__GIVEN REQUEST__. Select from the data all lines with the word "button".
-- begin DATASET SECTION --
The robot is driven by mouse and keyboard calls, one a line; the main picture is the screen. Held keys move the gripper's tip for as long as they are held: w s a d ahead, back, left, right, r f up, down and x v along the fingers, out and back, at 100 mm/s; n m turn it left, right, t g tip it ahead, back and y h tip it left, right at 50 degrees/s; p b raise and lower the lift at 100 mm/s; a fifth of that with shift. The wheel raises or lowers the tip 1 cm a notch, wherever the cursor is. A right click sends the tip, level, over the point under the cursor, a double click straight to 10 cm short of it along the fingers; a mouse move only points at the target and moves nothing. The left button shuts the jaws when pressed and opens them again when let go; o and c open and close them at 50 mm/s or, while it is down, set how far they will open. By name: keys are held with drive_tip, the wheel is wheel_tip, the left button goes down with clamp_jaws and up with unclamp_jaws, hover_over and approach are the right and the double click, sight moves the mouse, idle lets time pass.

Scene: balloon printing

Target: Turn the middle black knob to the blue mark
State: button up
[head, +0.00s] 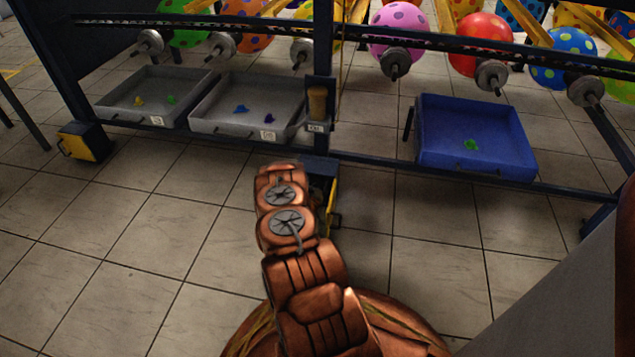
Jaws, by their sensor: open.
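My copper-coloured arm rises from the bottom of the head view towards the frame's middle post. My gripper cannot be made out; the arm's own links hide whatever is at its far end. A dark box with yellow edges (331,205) stands at the foot of the middle post, just right of my arm and partly covered by it. I cannot pick out any black knob or blue mark in this view.
Two grey trays, the left one (125,117) and the right one (215,129), and a blue tray (460,162) hold small balloons. Spotted balloons (395,26) lie behind the dark frame (440,42). A yellow-black foot (84,143) stands at left. The tiled floor (120,240) is clear.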

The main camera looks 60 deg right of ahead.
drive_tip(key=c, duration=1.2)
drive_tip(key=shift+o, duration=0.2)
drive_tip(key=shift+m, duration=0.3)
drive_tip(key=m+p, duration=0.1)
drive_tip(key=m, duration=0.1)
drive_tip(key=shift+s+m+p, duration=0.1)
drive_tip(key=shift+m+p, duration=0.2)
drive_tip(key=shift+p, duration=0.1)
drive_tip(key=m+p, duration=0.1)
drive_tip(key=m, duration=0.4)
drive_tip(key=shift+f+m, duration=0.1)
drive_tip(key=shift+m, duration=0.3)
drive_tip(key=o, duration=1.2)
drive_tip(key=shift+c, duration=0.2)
-- end DATASET SECTION --
__FINAL RESULT__.
The robot is driven by mouse and keyboard calls, one a line; the main picture is the screen. Held keys move the gripper's tip for as long as they are held: w s a d ahead, back, left, right, r f up, down and x v along the fingers, out and back, at 100 mm/s; n m turn it left, right, t g tip it ahead, back and y h tip it left, right at 50 degrees/s; p b raise and lower the lift at 100 mm/s; a fifth of that with shift. The wheel raises or lowers the tip 1 cm a notch, wherever the cursor is. A right click sends the tip, level, over the point under the cursor, a double click straight to 10 cm short of it along the fingers; a mouse move only points at the target and moves nothing. The left button shuts the jaws when pressed and opens them again when let go; o and c open and close them at 50 mm/s or, while it is down, set how far they will open. By name: keys are held with drive_tip, the wheel is wheel_tip, the left button goes down with clamp_jaws and up with unclamp_jaws, hover_over and approach are the right and the double click, sight moves the mouse, idle lets time pass.
State: button up

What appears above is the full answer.